> Exercise directions
From the records below, extract only the lines running from the line with "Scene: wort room" to the line with "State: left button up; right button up", both lines included, reproducing them exactly.

═════ Dataset entries ═════

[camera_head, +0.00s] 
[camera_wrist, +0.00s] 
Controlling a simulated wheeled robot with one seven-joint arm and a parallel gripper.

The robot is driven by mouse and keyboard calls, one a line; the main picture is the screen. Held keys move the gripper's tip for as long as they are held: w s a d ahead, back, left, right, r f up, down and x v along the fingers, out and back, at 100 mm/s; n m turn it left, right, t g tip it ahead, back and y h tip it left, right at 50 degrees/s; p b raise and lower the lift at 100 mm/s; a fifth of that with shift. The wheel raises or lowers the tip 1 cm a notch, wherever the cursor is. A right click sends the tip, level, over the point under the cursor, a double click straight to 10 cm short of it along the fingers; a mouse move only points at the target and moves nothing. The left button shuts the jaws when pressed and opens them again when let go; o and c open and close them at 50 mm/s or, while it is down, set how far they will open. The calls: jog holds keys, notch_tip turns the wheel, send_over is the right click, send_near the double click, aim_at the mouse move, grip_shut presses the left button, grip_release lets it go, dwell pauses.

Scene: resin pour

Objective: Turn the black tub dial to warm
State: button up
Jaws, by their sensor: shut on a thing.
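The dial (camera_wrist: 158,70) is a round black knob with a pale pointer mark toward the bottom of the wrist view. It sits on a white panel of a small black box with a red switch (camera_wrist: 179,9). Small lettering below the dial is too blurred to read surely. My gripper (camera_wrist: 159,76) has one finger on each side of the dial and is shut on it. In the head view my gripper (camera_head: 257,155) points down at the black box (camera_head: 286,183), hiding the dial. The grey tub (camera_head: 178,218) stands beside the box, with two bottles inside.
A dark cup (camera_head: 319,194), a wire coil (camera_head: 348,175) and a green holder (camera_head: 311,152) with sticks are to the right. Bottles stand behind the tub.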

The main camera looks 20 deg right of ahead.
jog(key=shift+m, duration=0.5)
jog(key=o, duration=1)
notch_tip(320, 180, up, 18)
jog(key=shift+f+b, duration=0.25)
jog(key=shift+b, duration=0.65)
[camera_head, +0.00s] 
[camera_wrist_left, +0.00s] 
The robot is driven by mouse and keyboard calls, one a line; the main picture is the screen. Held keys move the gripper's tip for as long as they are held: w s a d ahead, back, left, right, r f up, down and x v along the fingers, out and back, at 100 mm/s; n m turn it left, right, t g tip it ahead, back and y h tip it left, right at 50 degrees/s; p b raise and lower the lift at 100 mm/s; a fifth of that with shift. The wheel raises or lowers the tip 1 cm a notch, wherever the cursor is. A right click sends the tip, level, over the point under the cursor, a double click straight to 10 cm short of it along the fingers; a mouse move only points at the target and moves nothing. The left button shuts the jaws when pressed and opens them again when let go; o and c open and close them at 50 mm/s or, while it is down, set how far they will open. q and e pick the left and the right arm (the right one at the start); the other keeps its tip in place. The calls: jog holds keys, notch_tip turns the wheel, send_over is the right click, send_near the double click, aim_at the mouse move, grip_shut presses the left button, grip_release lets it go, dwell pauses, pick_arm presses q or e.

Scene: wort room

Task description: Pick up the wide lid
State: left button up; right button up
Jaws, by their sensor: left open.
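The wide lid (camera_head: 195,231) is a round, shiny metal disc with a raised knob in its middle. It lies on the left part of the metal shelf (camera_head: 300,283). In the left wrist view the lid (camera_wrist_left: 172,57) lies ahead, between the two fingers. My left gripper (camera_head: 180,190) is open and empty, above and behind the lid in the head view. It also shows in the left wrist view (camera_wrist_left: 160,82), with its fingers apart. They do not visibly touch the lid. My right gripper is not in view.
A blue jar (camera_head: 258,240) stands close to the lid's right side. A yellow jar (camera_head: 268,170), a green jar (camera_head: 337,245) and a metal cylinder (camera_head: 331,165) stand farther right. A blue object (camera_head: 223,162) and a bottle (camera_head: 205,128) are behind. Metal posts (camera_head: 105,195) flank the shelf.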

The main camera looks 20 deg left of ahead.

═════

> Complete output
Scene: wort room

Task description: Pick up the wide lid
State: left button up; right button up

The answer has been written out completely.